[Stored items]
..........

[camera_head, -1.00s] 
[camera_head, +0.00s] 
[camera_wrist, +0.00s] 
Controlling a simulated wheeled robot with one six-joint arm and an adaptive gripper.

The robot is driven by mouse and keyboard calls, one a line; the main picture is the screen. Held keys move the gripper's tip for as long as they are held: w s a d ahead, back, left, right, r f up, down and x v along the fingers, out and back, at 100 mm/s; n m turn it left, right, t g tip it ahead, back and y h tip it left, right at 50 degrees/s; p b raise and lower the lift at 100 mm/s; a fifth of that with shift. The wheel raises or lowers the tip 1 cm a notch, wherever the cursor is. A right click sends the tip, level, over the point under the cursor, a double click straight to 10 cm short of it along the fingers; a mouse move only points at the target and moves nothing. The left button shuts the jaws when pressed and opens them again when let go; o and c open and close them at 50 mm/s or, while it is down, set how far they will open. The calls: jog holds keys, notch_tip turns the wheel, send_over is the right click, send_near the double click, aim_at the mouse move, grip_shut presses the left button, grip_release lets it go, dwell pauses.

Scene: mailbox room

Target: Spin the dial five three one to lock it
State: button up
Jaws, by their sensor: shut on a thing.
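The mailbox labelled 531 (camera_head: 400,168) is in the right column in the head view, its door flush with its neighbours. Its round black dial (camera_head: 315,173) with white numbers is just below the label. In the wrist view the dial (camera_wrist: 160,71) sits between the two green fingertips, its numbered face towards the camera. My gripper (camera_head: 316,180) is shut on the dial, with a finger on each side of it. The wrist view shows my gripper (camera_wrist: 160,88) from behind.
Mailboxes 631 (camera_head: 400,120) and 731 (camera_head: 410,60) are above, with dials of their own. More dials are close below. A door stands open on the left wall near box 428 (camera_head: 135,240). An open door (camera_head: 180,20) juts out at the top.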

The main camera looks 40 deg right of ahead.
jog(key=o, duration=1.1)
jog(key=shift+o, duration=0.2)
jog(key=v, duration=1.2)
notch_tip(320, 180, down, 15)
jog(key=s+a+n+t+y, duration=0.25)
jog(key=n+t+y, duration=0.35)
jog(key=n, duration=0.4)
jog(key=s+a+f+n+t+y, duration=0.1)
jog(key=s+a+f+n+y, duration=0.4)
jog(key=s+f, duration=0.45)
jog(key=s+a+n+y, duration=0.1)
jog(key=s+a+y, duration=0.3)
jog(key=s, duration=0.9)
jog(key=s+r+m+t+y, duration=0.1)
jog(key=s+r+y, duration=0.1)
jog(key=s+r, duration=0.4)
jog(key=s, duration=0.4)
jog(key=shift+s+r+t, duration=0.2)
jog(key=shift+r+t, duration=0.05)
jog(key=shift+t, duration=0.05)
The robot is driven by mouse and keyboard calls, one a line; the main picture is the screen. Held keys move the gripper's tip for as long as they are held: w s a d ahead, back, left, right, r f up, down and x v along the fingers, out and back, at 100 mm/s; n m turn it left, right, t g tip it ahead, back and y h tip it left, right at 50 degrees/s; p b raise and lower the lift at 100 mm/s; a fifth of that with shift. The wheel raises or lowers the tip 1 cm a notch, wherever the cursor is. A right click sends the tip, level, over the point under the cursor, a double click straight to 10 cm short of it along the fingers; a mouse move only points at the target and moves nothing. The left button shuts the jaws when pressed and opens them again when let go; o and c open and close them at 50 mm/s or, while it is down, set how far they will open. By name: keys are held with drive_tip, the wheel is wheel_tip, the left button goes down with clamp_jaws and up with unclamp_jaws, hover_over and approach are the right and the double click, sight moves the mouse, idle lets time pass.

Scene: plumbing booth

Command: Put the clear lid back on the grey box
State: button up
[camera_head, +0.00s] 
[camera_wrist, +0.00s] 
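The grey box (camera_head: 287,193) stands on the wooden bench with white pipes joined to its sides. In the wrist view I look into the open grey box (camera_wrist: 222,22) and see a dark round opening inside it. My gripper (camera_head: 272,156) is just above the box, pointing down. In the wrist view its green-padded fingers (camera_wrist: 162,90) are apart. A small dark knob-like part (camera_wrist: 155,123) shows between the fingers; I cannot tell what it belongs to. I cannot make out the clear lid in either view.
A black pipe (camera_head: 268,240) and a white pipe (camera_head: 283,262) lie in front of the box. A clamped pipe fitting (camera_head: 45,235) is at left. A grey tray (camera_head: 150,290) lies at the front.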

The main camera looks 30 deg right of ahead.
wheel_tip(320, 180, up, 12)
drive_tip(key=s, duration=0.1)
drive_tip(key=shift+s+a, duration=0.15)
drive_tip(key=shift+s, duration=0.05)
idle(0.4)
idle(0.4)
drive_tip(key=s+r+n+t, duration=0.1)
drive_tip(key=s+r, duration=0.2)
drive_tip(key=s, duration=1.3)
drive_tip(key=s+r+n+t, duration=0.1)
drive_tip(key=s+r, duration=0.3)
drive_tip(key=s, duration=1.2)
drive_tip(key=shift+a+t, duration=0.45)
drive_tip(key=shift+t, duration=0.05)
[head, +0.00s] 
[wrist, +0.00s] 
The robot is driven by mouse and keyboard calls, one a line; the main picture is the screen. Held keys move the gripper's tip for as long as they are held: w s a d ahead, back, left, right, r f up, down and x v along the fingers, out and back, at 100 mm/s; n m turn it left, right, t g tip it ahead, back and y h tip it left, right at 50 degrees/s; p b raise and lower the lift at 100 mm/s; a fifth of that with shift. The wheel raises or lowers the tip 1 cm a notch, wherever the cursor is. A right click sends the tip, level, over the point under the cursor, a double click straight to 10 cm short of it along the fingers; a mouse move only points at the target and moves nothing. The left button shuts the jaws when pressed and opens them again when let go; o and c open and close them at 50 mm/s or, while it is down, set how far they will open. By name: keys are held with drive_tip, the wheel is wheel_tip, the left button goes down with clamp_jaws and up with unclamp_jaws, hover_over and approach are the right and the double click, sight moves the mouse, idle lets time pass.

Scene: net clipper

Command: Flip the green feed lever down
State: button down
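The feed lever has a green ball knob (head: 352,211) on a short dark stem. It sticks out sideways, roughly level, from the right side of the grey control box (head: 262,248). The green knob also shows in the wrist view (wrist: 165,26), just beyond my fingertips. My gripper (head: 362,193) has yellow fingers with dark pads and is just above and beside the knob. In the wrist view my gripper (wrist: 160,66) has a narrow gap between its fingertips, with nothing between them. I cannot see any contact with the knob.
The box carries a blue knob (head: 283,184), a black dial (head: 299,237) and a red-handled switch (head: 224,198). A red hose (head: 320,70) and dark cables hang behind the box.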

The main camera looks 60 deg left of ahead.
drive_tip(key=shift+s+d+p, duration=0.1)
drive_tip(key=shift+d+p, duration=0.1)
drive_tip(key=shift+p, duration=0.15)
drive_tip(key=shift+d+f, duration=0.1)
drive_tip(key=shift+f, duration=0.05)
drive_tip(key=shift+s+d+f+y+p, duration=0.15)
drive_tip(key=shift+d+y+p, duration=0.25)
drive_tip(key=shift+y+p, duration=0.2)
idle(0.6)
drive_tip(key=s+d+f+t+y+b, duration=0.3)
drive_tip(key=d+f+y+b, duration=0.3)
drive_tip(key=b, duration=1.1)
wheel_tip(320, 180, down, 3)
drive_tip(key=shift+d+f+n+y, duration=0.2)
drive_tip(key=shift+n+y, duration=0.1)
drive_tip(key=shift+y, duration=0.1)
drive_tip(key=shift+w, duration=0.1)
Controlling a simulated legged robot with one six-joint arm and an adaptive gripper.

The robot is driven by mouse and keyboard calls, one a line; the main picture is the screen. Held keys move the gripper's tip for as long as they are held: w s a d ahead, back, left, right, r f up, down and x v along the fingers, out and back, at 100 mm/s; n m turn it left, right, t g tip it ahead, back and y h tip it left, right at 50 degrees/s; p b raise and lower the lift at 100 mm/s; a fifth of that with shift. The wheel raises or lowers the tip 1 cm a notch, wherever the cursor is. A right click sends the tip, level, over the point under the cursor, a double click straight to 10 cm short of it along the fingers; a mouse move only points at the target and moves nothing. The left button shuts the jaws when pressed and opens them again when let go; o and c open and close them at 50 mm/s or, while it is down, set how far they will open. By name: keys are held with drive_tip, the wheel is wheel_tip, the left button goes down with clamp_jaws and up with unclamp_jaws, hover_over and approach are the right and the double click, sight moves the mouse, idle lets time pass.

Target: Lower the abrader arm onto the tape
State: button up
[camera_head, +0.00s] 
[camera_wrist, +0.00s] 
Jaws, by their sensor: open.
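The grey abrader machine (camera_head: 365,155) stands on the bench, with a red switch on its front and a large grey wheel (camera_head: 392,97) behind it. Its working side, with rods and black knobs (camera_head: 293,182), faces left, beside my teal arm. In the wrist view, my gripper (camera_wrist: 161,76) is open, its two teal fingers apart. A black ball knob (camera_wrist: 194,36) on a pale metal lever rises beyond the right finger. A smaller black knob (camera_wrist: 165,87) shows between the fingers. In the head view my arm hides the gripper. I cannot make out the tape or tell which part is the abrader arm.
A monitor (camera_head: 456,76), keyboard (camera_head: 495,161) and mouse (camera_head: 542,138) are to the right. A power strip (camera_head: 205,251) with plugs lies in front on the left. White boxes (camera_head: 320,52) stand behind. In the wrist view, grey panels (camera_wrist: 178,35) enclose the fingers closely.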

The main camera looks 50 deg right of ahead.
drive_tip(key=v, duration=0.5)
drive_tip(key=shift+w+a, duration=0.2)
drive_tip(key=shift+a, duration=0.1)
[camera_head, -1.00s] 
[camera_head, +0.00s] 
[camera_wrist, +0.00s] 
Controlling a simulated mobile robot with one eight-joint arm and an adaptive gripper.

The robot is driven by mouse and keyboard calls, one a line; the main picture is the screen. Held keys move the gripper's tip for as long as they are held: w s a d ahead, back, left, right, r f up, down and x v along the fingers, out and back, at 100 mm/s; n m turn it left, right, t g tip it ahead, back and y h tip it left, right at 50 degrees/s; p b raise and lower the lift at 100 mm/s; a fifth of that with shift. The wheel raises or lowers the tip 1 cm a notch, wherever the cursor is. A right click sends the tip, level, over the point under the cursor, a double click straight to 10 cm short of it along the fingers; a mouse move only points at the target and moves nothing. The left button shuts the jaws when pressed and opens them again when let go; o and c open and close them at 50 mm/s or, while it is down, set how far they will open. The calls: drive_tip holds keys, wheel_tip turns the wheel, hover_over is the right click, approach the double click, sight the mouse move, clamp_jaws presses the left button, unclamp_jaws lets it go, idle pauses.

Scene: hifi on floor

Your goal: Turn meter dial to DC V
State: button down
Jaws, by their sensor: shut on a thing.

..........

**SET TASK**
Show all lines from the listing above in which "joint" appears.

**TASK RESPONSE**
Controlling a simulated wheeled robot with one six-joint arm and an adaptive gripper.
Controlling a simulated legged robot with one six-joint arm and an adaptive gripper.
Controlling a simulated mobile robot with one eight-joint arm and an adaptive gripper.

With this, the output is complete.